The ordering process consists of three input steps. In the last step, the customer can check and correct his details. By clicking on the "Buy" button, the customer submits a binding offer. We reserve the right to accept the offer.
After placing an order, the customer receives an automatically generated confirmation of receipt by e-mail. This does not constitute the conclusion of a contract and does not contain a request for payment.
A contract is only concluded by express acceptance in text form: by pro forma invoice, order, dispatch confirmation or other message (e-mail, fax, letter). Upon express request, we will send a written order confirmation.
Payment methods in the online shop: prepayment, PayPal, EC and credit card, payment on collection, iDeal, Klarna, Sofortüberweisung. Delivery on account only takes place after a positive credit check with a payment term of max. 10 days after receipt of goods.

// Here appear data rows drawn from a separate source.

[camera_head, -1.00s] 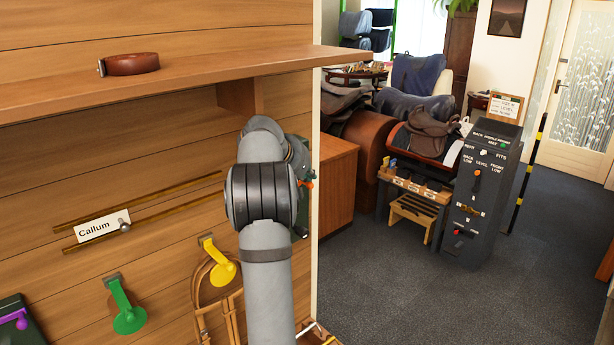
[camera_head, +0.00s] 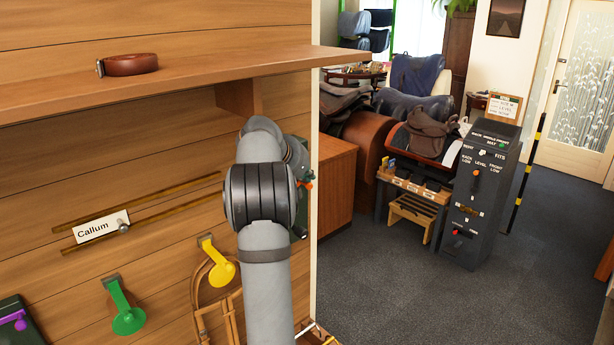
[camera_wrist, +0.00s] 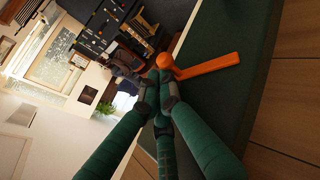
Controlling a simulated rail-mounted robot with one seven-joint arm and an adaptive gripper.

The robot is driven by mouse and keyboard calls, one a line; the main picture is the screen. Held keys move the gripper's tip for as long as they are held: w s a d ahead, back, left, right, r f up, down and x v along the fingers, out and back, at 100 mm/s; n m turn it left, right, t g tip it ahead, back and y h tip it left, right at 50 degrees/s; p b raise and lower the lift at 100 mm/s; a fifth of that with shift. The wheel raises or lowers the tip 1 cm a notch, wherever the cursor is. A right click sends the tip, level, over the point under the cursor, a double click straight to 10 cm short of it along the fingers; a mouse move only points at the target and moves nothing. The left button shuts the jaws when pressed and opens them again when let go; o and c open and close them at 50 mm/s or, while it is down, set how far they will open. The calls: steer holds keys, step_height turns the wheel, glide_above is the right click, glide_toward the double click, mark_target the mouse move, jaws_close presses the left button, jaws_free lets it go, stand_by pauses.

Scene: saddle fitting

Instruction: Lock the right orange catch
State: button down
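The right orange catch (camera_wrist: 208,66) shows in the wrist view as a flat arm with a rounded end (camera_wrist: 166,62), on a dark green panel (camera_wrist: 222,35). A small part of the orange catch (camera_head: 308,184) shows in the head view, just right of my arm; the rest is hidden. The tips are close beside the catch's rounded end. I cannot tell whether they touch it. The fingers look shut with nothing visible between them. My arm hides the gripper in the head view.
A shelf (camera_head: 200,65) with a brown strap (camera_head: 131,65) juts out above my arm. Open carpet (camera_head: 370,285) lies to the right.

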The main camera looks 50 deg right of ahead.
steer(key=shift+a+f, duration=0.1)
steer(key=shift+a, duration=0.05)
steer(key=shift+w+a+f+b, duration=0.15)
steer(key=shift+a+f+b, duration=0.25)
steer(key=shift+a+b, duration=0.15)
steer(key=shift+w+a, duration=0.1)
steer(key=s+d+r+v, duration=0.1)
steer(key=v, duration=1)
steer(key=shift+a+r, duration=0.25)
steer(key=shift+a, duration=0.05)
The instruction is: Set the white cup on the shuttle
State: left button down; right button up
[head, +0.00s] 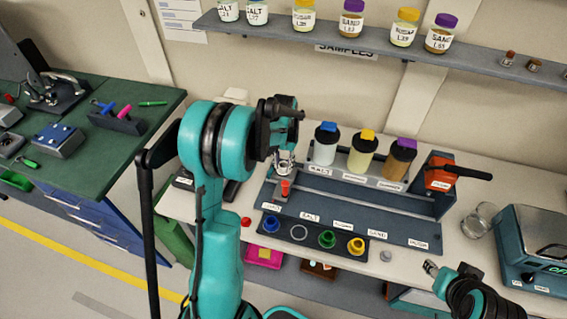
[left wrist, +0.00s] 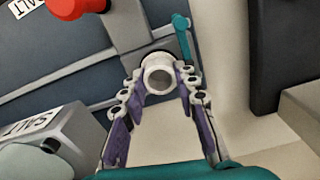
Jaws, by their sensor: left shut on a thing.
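The small white cup (left wrist: 158,72) is between the two fingertips of my left gripper (left wrist: 160,80) in the left wrist view, its round opening facing the camera. In the head view my left gripper (head: 285,165) is over the left end of the dark blue rail station, and the cup there is small and mostly hidden by the fingers. The shuttle seems to be the grey piece (left wrist: 124,27) just beyond the cup, by a red knob (head: 285,188). I cannot tell whether cup and shuttle touch. My right gripper (head: 431,267) is low at the right, away from the station; its jaw state is unclear.
Several capped jars (head: 325,144) stand behind the rail. A row of coloured rings (head: 327,239) lies in front. An orange tool (head: 440,178) is at the right end, with a glass beaker (head: 481,219) and a scale (head: 535,250) beyond. A sample shelf (head: 300,38) runs above.

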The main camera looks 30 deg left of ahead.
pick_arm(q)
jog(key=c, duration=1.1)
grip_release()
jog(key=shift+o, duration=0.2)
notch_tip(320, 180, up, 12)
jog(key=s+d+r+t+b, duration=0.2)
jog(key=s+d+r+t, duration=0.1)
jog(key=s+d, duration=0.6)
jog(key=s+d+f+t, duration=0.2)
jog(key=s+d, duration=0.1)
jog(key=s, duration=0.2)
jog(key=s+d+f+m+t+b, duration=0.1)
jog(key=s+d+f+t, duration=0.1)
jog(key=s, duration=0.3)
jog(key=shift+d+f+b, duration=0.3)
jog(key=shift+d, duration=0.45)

If payment is made by bank transfer, the goods will only be dispatched after the amount has been credited to our account.

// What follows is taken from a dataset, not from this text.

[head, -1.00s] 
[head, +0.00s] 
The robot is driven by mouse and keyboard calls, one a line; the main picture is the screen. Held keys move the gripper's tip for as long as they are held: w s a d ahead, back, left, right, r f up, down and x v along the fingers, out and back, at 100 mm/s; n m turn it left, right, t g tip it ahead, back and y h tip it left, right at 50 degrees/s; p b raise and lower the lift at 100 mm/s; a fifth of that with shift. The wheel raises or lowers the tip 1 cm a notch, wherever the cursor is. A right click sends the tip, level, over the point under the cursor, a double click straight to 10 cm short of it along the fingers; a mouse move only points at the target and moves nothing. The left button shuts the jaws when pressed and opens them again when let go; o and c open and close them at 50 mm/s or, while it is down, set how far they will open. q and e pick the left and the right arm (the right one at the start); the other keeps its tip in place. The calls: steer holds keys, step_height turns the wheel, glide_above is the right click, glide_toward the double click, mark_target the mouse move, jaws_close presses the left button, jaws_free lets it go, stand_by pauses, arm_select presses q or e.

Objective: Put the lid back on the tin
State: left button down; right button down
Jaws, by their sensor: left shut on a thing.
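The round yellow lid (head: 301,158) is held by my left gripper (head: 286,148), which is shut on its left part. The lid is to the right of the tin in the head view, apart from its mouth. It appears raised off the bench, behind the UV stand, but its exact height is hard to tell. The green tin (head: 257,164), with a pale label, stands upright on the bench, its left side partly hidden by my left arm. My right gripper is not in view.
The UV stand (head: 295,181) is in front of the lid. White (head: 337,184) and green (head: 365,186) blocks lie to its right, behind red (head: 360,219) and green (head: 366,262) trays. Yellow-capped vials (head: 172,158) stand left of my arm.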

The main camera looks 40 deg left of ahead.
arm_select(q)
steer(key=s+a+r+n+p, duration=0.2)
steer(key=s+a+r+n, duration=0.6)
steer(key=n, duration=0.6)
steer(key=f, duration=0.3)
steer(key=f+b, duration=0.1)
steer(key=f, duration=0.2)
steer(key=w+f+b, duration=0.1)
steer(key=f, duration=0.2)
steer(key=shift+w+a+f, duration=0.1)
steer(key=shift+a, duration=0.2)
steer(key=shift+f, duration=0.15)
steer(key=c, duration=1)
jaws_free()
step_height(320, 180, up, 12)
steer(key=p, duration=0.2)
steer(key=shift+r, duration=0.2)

§ 13 Severability clause, place of jurisdiction, applicable law
The invalidity of individual contractual provisions (including these GTC) shall not affect the validity of the remainder of the contract.
The customer may only assign claims against us to third parties with our prior consent.
The place of jurisdiction - also internationally - for all disputes arising from the contractual relationship is Stuttgart (Germany).
German law shall apply to the exclusion of the UN Convention on Contracts for the International Sale of Goods.
§ 14 Electronic communication and digital processes
Contractual declarations, confirmations or notifications in connection with the execution of the contract may be made in text form, in particular by e-mail, unless written form is required by law.
Insofar as systems for electronic signatures or order processing (e.g. web portals) are used, the customer recognises these as equivalent to the written form, provided that the identity of the declaring party and the integrity of the message are guaranteed.